Column grids and auto layout work together. Auto layout handles spacing within components; the column grid handles placement of components on the page.

In practice:

  • Use auto layout to build a card component with internal padding and spacing
  • Use column grid frames to place those cards in a 3-column or 4-column layout
  • Let the column grid define the width constraints; let auto layout handle the internal sizing

For responsive design, set up separate grid styles for each breakpoint (desktop, tablet, mobile) and switch between them as you design at different viewport sizes. Frame your mobile screens at 390px (iPhone 14 width) and apply the mobile 4-column grid.

Common layout patterns

Sidebar + content (e.g., app navigation): 2–3 columns for the sidebar, 9–10 columns for the main content area. The sidebar width is often fixed in pixels; the content area grows.

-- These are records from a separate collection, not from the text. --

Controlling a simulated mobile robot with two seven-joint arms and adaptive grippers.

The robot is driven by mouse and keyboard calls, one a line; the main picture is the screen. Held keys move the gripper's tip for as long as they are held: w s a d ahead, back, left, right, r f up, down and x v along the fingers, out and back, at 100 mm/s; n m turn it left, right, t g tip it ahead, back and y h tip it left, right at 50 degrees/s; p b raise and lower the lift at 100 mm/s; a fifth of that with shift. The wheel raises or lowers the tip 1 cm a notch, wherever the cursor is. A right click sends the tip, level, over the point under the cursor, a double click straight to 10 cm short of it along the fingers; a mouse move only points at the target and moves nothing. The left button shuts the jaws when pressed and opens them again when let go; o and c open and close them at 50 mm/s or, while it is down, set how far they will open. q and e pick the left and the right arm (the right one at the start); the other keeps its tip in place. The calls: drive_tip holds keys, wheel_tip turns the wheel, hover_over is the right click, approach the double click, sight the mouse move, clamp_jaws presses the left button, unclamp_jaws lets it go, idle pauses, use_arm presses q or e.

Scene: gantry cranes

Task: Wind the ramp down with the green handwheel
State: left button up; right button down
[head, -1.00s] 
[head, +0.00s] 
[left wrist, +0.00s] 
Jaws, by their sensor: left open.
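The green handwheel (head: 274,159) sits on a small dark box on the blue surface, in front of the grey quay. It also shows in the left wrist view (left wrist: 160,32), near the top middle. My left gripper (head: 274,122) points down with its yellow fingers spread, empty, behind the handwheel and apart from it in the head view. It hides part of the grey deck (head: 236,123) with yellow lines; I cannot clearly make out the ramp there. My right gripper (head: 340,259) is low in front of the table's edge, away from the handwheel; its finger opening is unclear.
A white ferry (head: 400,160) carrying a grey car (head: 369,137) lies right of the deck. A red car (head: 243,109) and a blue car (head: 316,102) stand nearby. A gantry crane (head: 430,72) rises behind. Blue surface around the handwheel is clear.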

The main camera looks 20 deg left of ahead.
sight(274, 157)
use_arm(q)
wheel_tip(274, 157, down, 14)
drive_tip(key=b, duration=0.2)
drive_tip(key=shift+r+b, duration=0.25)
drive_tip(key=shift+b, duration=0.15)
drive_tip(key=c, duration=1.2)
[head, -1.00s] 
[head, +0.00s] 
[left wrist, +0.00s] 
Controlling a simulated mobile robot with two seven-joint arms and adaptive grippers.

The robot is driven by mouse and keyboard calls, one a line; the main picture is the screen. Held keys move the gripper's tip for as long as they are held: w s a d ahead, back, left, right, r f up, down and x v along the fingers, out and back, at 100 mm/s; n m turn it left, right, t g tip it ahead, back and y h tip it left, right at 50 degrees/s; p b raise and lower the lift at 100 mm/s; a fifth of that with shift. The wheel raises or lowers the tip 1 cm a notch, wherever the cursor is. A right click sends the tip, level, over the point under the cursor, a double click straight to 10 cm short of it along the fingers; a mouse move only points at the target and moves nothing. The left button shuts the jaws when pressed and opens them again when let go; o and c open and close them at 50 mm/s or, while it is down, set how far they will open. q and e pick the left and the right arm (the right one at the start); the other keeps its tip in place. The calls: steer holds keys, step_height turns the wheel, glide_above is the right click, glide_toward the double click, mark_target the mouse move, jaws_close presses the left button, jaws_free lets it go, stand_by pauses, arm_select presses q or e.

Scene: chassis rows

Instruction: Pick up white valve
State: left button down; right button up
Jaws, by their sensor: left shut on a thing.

Dashboard (e.g., metrics grid): content that spans 12, 6, 4, or 3 columns depending on the importance and width of each widget. Use consistent card heights to avoid visual chaos.

Article/documentation (e.g., blog or docs): a centered column of 6–8 columns for the body text, constrained max-width (around 680px) for readability. Side margins give room for callouts or a table of contents.

Grids don't need to be visible in your final designs — they're scaffolding. The grid does its job when layouts feel ordered without you consciously noticing the structure.